Available data:
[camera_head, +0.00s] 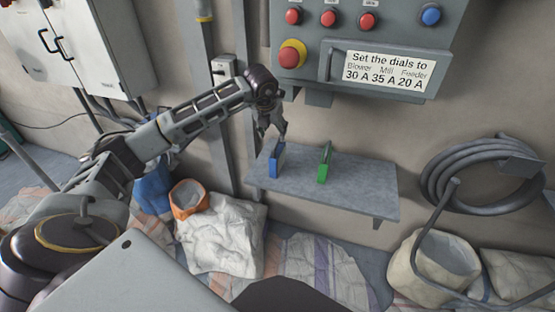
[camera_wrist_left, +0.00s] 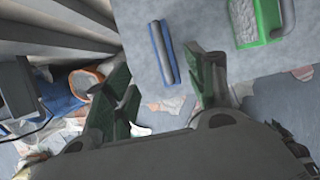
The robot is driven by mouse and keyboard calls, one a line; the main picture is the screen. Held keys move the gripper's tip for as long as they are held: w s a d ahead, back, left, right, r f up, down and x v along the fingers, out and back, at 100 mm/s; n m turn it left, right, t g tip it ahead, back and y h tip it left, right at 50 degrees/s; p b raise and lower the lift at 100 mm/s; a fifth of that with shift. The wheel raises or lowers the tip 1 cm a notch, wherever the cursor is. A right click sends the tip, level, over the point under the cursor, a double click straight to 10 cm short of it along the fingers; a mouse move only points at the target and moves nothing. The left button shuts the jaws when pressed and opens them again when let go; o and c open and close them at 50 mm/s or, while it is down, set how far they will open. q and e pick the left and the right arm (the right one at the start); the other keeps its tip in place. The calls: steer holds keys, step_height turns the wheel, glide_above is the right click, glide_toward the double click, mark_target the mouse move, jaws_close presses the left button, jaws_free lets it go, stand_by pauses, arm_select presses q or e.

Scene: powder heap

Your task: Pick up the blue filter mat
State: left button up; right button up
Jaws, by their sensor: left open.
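The blue filter mat (camera_head: 276,160) stands on edge near the left end of the grey shelf (camera_head: 350,193). In the left wrist view the blue mat (camera_wrist_left: 162,52) shows as a narrow upright piece with a grey face and blue edge. My left gripper (camera_head: 273,132) is just above the blue mat, pointing down. In the wrist view its two fingers (camera_wrist_left: 158,72) are spread apart, with the blue mat in line with the gap and nothing held. My right gripper is not in view.
A grey control panel (camera_head: 345,75) with red and blue buttons hangs on the wall above the shelf. The right half of the shelf is bare. White sacks (camera_head: 218,235) lie below, and a coiled hose (camera_head: 440,172) hangs at right.

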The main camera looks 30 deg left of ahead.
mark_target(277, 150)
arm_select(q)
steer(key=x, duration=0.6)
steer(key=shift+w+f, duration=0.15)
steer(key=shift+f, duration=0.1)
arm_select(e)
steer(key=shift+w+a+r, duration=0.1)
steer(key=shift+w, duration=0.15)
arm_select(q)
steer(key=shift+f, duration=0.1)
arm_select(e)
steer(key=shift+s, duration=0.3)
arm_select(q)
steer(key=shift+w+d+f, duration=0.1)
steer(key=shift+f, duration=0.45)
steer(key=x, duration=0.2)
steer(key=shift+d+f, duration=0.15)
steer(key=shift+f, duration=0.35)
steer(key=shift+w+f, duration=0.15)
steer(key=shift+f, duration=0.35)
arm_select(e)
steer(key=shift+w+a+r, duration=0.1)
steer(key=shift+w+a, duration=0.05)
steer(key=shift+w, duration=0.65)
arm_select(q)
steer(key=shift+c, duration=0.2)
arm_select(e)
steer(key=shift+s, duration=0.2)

What you need to do: Repeat all of the data above word for word, minus the pictures.

Solution:
[camera_head, +0.00s] 
[camera_wrist_left, +0.00s] 
The robot is driven by mouse and keyboard calls, one a line; the main picture is the screen. Held keys move the gripper's tip for as long as they are held: w s a d ahead, back, left, right, r f up, down and x v along the fingers, out and back, at 100 mm/s; n m turn it left, right, t g tip it ahead, back and y h tip it left, right at 50 degrees/s; p b raise and lower the lift at 100 mm/s; a fifth of that with shift. The wheel raises or lowers the tip 1 cm a notch, wherever the cursor is. A right click sends the tip, level, over the point under the cursor, a double click straight to 10 cm short of it along the fingers; a mouse move only points at the target and moves nothing. The left button shuts the jaws when pressed and opens them again when let go; o and c open and close them at 50 mm/s or, while it is down, set how far they will open. q and e pick the left and the right arm (the right one at the start); the other keeps its tip in place. The calls: steer holds keys, step_height turns the wheel, glide_above is the right click, glide_toward the double click, mark_target the mouse move, jaws_close presses the left button, jaws_free lets it go, stand_by pauses, arm_select presses q or e.

Scene: powder heap

Your task: Pick up the blue filter mat
State: left button up; right button up
Jaws, by their sensor: left open.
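The blue filter mat (camera_head: 276,160) stands on edge near the left end of the grey shelf (camera_head: 350,193). In the left wrist view the blue mat (camera_wrist_left: 162,52) shows as a narrow upright piece with a grey face and blue edge. My left gripper (camera_head: 273,132) is just above the blue mat, pointing down. In the wrist view its two fingers (camera_wrist_left: 158,72) are spread apart, with the blue mat in line with the gap and nothing held. My right gripper is not in view.
A grey control panel (camera_head: 345,75) with red and blue buttons hangs on the wall above the shelf. The right half of the shelf is bare. White sacks (camera_head: 218,235) lie below, and a coiled hose (camera_head: 440,172) hangs at right.

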The main camera looks 30 deg left of ahead.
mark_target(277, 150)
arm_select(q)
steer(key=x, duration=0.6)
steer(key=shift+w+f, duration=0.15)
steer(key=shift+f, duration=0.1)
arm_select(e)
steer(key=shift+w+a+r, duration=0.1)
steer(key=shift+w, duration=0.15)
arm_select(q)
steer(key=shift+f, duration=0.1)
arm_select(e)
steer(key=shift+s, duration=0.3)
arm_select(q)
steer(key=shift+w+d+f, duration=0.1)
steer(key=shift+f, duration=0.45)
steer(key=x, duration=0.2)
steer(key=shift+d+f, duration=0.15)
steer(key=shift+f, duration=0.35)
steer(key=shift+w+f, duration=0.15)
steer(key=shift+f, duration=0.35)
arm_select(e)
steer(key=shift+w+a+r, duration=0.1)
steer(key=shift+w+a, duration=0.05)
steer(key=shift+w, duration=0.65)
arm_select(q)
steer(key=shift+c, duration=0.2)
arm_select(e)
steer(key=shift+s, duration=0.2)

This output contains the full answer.